Just this week, Bolivia passed an anti-racism law. It seems to be an anti-discrimination law, which is a wonderful and very badly needed thing, since there is a lot of racism (particularly in the eastern province of Santa Cruz) against the indigenous people. However, there is some talk that it also limits the freedom of the press to say racist things, and the newspapers are going nuts over that. The people I've talked to generally support the law but also don't know what exactly it will do. Some say that it's a tool of Evo Morales, who is Aymara (one of the largest indigenous groups), to silence his political enemies.


The newspaper headline: "Bolivia lost its democracy"


A second newspaper headline: "Senate approves antiracism law despite protests"

Cholas
Cholas, or cholitas, are the indigenous women here. The story I heard is that when the Europeans came, they all wore long, fancy skirts and they banned the indigenous women - who did not dress like them - from coming in many buildings. Then the indigenous women adopted the European dress, and the Europeans promptly stopped wearing those skirts. To this day, the cholas still wear long skirts, fancy shawls, and bowler hats. Cholas in different parts of Bolivia dress differently, as the climate varies greatly. You'll also notice that they use what appears to be blankets to be a sort of "backpack," on their back, tied around their neck and, I believe, fastened with some kind of pin. Some women carry their babies on their backs, and others carry whatever else they need to carry.

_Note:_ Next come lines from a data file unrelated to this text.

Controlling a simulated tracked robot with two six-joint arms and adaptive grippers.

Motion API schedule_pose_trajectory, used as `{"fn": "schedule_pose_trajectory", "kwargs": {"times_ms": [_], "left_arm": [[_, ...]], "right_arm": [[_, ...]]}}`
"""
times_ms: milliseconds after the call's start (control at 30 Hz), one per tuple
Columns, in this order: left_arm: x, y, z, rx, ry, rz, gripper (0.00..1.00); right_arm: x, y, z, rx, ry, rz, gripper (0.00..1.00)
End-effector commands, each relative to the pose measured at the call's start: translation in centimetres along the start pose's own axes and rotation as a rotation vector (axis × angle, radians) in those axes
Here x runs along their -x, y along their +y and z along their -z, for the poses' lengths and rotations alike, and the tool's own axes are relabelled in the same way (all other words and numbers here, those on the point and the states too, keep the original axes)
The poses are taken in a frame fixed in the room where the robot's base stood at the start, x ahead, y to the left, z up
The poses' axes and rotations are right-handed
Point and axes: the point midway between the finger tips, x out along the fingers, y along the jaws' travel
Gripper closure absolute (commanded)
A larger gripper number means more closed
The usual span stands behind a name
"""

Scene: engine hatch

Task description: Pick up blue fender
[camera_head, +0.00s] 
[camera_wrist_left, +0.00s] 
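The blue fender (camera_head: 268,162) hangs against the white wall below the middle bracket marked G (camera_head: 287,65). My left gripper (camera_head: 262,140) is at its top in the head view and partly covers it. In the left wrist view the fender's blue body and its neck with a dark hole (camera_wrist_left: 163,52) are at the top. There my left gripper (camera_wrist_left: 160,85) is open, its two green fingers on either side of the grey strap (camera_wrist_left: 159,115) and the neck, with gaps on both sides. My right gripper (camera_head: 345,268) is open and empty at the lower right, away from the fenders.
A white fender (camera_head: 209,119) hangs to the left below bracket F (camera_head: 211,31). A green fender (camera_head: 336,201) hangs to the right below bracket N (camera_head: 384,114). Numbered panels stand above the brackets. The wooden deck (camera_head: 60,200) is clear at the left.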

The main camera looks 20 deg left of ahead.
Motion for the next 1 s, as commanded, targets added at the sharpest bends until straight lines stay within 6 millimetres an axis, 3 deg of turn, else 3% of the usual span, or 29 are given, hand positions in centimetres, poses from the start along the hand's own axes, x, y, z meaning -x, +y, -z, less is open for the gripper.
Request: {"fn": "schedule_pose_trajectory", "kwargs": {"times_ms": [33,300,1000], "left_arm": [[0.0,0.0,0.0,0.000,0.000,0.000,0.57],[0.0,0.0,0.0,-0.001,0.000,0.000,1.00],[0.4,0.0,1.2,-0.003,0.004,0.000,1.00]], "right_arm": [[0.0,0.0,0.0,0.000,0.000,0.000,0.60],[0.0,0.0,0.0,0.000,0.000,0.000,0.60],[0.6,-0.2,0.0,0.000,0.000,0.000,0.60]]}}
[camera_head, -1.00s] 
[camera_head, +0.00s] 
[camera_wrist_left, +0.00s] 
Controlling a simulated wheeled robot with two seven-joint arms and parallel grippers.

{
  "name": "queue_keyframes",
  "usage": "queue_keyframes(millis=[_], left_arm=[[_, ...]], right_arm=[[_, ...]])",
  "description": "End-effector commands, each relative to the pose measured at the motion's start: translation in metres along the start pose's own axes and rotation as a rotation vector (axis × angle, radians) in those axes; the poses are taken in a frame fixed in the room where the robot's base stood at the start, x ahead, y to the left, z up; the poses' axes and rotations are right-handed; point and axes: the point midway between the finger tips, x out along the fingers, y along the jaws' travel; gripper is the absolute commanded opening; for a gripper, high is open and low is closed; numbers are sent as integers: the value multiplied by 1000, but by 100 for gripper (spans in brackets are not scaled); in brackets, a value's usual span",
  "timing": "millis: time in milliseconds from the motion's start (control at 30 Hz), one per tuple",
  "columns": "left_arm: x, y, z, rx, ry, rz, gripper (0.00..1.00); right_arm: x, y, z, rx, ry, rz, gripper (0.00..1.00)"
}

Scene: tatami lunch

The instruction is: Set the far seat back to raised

I saw one woman carrying a big sack of what appeared to be popcorn (although it was shaped differently and had no kernels) and I asked to take her picture. She insisted I pay her. I told her I would buy some popcorn and asked how much. "Five bolivianos," she said (just under $1). I only had a 20 so I gave it to her, expecting change. Then I found a 5 Bs coin and offered it. "No," she said, "Twenty is better." So I took the picture. Then I asked how much for the popcorn. One Boliviano. Well, if she's making about $.15 for each sale of popcorn, then I guess she needed my 20 Bs more than I did.